Work to be completed » Reproduce, word for word, only the lines from the one containing "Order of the" through the one containing "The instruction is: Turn", both included.

Provided data »
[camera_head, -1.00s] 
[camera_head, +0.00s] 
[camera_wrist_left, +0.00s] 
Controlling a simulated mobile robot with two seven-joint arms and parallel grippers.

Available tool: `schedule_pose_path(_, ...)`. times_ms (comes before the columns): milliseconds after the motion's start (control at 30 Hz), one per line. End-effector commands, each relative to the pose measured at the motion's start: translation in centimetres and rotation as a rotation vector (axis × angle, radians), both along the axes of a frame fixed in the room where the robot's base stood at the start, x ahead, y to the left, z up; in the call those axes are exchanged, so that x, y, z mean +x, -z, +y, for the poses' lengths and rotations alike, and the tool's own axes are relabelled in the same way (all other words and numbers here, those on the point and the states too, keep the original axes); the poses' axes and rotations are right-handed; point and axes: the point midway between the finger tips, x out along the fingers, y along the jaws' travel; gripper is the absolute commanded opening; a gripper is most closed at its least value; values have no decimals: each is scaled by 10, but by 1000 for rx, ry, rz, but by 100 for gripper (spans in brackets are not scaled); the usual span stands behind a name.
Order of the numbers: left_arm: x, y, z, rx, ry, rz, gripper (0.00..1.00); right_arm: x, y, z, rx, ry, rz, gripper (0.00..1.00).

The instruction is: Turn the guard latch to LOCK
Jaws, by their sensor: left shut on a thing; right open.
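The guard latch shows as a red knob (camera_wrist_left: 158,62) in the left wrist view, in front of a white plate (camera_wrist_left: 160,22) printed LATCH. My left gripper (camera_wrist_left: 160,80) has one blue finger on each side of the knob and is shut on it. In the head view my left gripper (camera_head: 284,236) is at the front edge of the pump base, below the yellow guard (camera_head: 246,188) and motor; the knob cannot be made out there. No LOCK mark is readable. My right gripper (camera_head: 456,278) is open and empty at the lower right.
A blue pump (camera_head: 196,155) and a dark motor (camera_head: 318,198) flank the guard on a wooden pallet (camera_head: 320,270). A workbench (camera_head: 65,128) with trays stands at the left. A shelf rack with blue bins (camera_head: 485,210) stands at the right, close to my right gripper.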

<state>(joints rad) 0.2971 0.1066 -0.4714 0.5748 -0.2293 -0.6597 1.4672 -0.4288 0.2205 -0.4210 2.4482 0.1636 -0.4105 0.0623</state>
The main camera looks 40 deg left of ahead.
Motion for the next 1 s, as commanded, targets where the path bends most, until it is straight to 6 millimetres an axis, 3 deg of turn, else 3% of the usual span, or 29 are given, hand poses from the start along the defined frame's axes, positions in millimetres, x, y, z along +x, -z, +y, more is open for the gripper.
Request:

Result of this task »
Order of the numbers: left_arm: x, y, z, rx, ry, rz, gripper (0.00..1.00); right_arm: x, y, z, rx, ry, rz, gripper (0.00..1.00).

The instruction is: Turn the guard latch to LOCK

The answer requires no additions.